NumPy Integration
This page explains how to integrate PyKX with NumPy.
PyKX is designed for advanced integration with NumPy. This integration is built on three pillars:
- NEP-49
- the NumPy array interface
- universal functions
Support for NEP-49 and 0-copy data transfer from Numpy to q (when possible)
To use NEP-49 and benefit from 0-copy data transfers from NumPy to q, you need to set the PYKX_ALLOCATOR=1
environment variable before importing PyKX.
Once enabled, PyKX leverages NEP-49 to replace NumPy's memory allocator with the q/k memory allocator. This makes NumPy arrays directly available to q (by passing only a pointer) and accelerates the conversion time from NumPy arrays to q significantly.
Without NEP-49 (PYKX_ALLOCATOR=0
):
In [1]: arr = np.random.rand(1000000)
In [2]: %timeit kx.toq(arr)
421 µs ± 9.42 µs per loop (mean ± std. dev. of 7 runs, 1,000 loops each)
With NEP-49 (PYKX_ALLOCATOR=1
):
In [1]: arr = np.random.rand(1000000)
In [2]: %timeit kx.toq(arr)
5.4 µs ± 150 ns per loop (mean ± std. dev. of 7 runs, 100,000 loops each)
In the example above, transferring a NumPy array of one million float64
numbers runs 80x faster with NEP-49 enabled (PYKX_ALLOCATOR=1
).
Note
With NEP-49 enabled, 0-copy data transfer happens for the following target q types: booleans (1h
), bytes (4h
), shorts (5h
), integers (6h
), longs (7h
), reals (8h
), floats (9h
), timespan (16h
), minutes (17h
), seconds (18h
) and times (19h
).
A data copy happens for the following target q types: guids (2h
), chars (10h
), symbols (11h
), timestamps (12h
), months (13h
) and dates (14h
).
Support for NumPy array interface and universal functions on pykx/q vectors
PyKX vectors implement the NumPy array interface and are compatible with universal functions. This means all those NumPy functions (and more) can be used directly on PyKX vectors and hence, on q vectors.

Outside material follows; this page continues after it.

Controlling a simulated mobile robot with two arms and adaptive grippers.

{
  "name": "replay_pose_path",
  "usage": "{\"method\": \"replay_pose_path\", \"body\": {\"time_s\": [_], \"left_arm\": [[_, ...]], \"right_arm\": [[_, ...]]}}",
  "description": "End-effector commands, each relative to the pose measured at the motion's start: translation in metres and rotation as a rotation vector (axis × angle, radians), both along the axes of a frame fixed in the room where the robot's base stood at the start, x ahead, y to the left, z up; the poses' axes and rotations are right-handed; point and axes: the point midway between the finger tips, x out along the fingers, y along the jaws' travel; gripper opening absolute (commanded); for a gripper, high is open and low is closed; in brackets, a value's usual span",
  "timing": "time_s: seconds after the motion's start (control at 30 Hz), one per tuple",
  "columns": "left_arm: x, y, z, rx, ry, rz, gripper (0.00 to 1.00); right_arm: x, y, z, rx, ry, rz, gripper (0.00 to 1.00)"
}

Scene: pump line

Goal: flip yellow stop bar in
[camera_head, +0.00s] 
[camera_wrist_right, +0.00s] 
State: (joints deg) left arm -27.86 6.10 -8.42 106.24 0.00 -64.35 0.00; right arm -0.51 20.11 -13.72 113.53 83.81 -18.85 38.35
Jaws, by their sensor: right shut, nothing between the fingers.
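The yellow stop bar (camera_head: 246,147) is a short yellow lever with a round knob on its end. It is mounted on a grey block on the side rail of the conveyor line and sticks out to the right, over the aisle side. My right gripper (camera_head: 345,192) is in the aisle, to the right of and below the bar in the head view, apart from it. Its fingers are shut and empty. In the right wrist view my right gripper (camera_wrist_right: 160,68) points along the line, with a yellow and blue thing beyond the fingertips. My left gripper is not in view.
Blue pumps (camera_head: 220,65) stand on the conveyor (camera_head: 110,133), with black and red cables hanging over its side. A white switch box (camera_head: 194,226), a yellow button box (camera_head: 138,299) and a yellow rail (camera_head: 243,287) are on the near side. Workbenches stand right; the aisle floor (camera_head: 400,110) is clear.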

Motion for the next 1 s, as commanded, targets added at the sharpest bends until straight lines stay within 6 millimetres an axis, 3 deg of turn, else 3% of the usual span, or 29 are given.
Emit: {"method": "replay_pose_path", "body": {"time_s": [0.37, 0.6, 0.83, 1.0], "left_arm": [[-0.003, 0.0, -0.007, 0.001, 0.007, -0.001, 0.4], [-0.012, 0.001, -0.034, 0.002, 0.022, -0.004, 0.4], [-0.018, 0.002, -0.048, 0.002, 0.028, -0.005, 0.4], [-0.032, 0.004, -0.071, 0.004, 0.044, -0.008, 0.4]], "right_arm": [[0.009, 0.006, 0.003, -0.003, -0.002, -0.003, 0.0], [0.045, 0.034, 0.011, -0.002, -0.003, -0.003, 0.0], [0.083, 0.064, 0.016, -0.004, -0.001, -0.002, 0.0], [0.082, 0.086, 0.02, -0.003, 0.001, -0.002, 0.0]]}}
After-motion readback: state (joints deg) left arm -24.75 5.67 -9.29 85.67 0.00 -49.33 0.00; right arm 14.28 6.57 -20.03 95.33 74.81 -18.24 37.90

Here are several helpful links related to universal functions that you can use with this:
- NumPy universal functions
- Scipy universal functions
- CuPy universal functions (GPU) (transfers q vectors to GPU)
- Custom universal functions with Numba
- Custom universal functions with C++ and the Boost library
Experiment with universal functions
Let's take the Greater Common Divisor problem (GCD) to compare different implementations using Python, q, and custom universal functions. The script below implements 5 different solutions for GCD calculation:
qgcd
: Naive q implementation, process one pair of integers at a time.qgcd2
: q vectorized implementation.gcd
: Naive python implementation, process one pair of integers at a time.gcd2
: Customufunc
vectorized and compiled JIT with Numba.gcd3
: Customufunc
vectorized, parallelized on all cores and compiled JIT with Numba.
import numpy as np
import pykx as kx
from numba import vectorize, int64
# qgcd: q GCD one pair at a time
kx.q('qgcd: {while[y; y2: y; y: x mod y; x: y2]; x}')
# qgcd2: q GCD vectorized
qgcd2 = kx.q('{while[any y; x2: y; y2: x mod y; x: ?[y>0; x2; x]; y: ?[y>0; y2; y]]; x}')
def gcd(a, b):
"""Calculate the greatest common divisor of a and b (pure python, one pair at a time)"""
while b:
a, b = b, a % b
return a
@vectorize([int64(int64, int64)])
def gcd2(a, b):
"""Calculate the greatest common divisor of a and b (Numba JIT compilation, vectorized)"""
while b:
a, b = b, a % b
return a
@vectorize([int64(int64, int64)], target='parallel')
def gcd3(a, b):
"""Calculate the greatest common divisor of a and b (Numba JIT compilation, vectorized, multicore parallelism)"""
while b:
a, b = b, a % b
return a
a = np.random.randint(0, 1000, size=100000)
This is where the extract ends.